O corpus de pesquisa tem composição bem diversa, incluindo marcas do setor de alimentos e bebidas que se apropriam da causa da sustentabilidade, anúncios digitais, reportagens, notas de movimentos sociais, embalagens, tratados sobre o meio ambiente, mensagens do Instagram e do X (antigo Twitter), clipes de música, posts do TikTok e do YouTube e dossiês de movimentos sociais. “Esse conjunto reflete a dispersão autoral característica da materialidade digital. Há um discurso em circulação do qual não se sabe quem seja o autor.”
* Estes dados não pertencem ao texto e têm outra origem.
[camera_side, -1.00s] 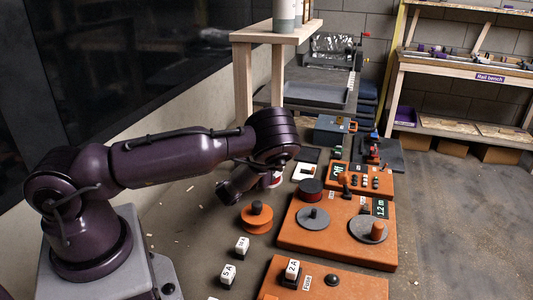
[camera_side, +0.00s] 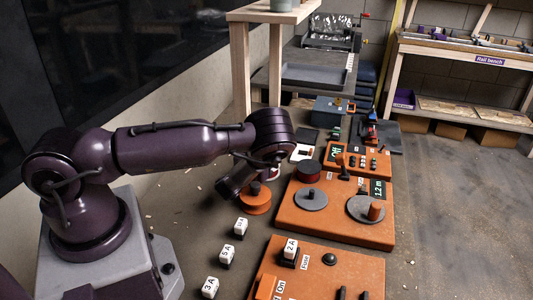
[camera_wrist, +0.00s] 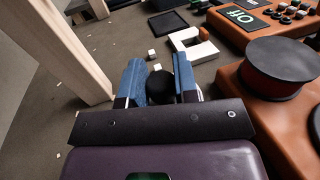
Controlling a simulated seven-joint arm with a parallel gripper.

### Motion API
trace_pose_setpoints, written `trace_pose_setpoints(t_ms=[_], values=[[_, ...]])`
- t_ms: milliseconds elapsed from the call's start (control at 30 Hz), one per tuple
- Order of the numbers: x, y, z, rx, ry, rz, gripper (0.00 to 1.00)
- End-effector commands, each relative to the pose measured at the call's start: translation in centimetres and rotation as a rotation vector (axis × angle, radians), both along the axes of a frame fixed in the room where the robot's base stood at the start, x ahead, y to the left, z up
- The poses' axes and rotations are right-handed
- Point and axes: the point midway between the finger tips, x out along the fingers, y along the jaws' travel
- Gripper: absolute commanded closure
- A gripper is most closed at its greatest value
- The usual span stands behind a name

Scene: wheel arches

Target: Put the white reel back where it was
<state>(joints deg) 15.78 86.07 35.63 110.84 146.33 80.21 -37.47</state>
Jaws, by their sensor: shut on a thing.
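My gripper (camera_wrist: 160,92) is shut, its blue fingers on either side of a round black knob (camera_wrist: 160,86). In the side view a small white and red edge of the white reel (camera_side: 275,173) shows beneath my wrist, behind the orange reel. Most of the reel is hidden by my arm, and I cannot tell whether it touches the floor. The orange reel (camera_side: 255,200) with a dark knob stands on the floor just in front of my wrist.
An orange panel (camera_side: 330,228) with grey discs and a dark red drum (camera_wrist: 285,68) lies to the right. A white U-shaped block (camera_wrist: 193,43) is ahead. A wooden stand leg (camera_wrist: 60,45) is close on the left. White labelled cubes (camera_side: 227,256) stand in front.

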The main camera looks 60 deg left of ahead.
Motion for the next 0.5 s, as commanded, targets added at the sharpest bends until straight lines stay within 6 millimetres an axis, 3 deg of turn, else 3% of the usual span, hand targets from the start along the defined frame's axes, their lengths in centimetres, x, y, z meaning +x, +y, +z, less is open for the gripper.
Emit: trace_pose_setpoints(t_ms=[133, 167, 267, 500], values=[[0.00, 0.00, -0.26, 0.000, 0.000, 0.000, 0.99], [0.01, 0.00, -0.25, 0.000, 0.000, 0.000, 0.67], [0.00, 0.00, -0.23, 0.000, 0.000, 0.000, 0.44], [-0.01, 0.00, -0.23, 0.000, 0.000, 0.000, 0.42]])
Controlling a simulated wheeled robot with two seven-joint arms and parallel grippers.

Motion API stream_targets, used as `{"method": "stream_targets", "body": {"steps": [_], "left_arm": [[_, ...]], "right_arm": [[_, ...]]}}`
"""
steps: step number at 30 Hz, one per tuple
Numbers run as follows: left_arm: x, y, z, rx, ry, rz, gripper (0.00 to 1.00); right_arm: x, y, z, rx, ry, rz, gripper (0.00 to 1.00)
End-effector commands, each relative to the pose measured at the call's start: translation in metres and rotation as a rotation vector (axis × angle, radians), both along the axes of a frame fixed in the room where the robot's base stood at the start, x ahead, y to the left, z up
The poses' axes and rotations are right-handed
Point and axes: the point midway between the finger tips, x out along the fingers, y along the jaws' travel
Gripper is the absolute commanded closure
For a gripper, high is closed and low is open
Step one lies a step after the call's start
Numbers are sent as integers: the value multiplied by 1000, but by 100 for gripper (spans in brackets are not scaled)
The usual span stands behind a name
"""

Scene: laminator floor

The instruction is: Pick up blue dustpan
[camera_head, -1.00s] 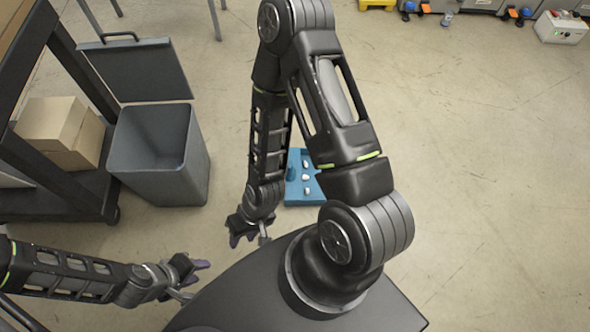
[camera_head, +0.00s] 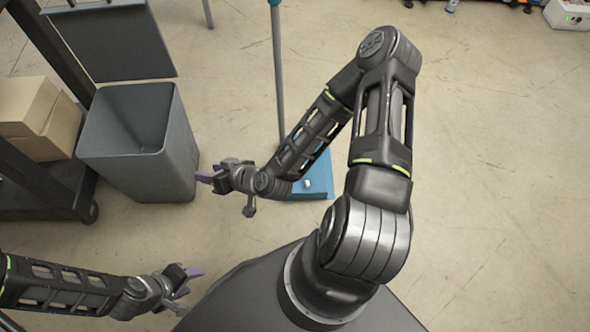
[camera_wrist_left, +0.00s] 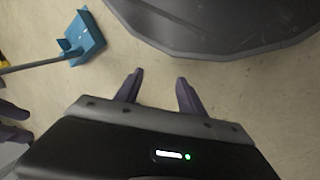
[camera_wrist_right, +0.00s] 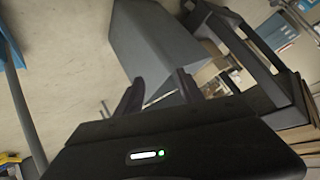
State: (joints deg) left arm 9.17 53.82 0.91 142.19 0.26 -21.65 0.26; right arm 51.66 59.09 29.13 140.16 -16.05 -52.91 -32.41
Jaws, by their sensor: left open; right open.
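The blue dustpan (camera_head: 318,178) lies on the floor in the head view, partly hidden behind my right forearm. Its long grey upright handle (camera_head: 277,70) rises behind that arm, and a small white piece shows on the pan. The dustpan (camera_wrist_left: 86,40) is also at upper left in the left wrist view. A blue edge and the grey handle (camera_wrist_right: 22,85) show at left in the right wrist view. My right gripper (camera_head: 206,177) is open and empty, left of the dustpan and pointing towards the bin. My left gripper (camera_head: 192,282) is open and empty, low at left, apart from the dustpan.
A grey bin (camera_head: 143,150) with its lid raised stands left of my right gripper. A dark shelf unit with cardboard boxes (camera_head: 38,118) stands at far left. The floor to the right of my right arm is clear.

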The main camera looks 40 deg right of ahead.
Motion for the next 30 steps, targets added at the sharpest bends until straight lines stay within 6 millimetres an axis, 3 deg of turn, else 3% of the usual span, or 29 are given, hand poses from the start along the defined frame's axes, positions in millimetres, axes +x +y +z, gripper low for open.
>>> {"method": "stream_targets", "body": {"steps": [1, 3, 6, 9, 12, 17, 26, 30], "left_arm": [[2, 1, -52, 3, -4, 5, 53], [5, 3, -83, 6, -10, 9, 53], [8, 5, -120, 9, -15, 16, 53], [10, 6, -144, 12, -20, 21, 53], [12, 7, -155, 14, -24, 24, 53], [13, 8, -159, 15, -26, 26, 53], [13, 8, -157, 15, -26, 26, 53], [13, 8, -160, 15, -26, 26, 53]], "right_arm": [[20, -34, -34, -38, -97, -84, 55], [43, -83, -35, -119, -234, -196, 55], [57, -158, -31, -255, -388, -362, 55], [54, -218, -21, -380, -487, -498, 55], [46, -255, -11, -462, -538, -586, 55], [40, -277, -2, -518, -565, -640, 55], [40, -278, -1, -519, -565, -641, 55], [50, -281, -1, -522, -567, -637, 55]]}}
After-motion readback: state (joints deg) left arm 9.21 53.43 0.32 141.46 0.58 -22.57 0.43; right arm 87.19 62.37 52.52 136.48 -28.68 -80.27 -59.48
A clivagem do consumidor, explica Silva, se dá de acordo com a forma como os algoritmos funcionam, identificando interesses de cada um e mapeando grupos. “O sujeito que compra produtos que se dizem sustentáveis pode se sentir parte da solução e não parte do problema”, afirma o jornalista, que aponta ainda o paradoxo de o próprio discurso de preservação ambiental se transformar em mercadoria simbólica. “Trago como exemplo de mercadoria simbólica o boné do MST [Movimento dos Trabalhdores Rurais Sem Terra]. O marketing faz os discursos críticos se tornarem produto.”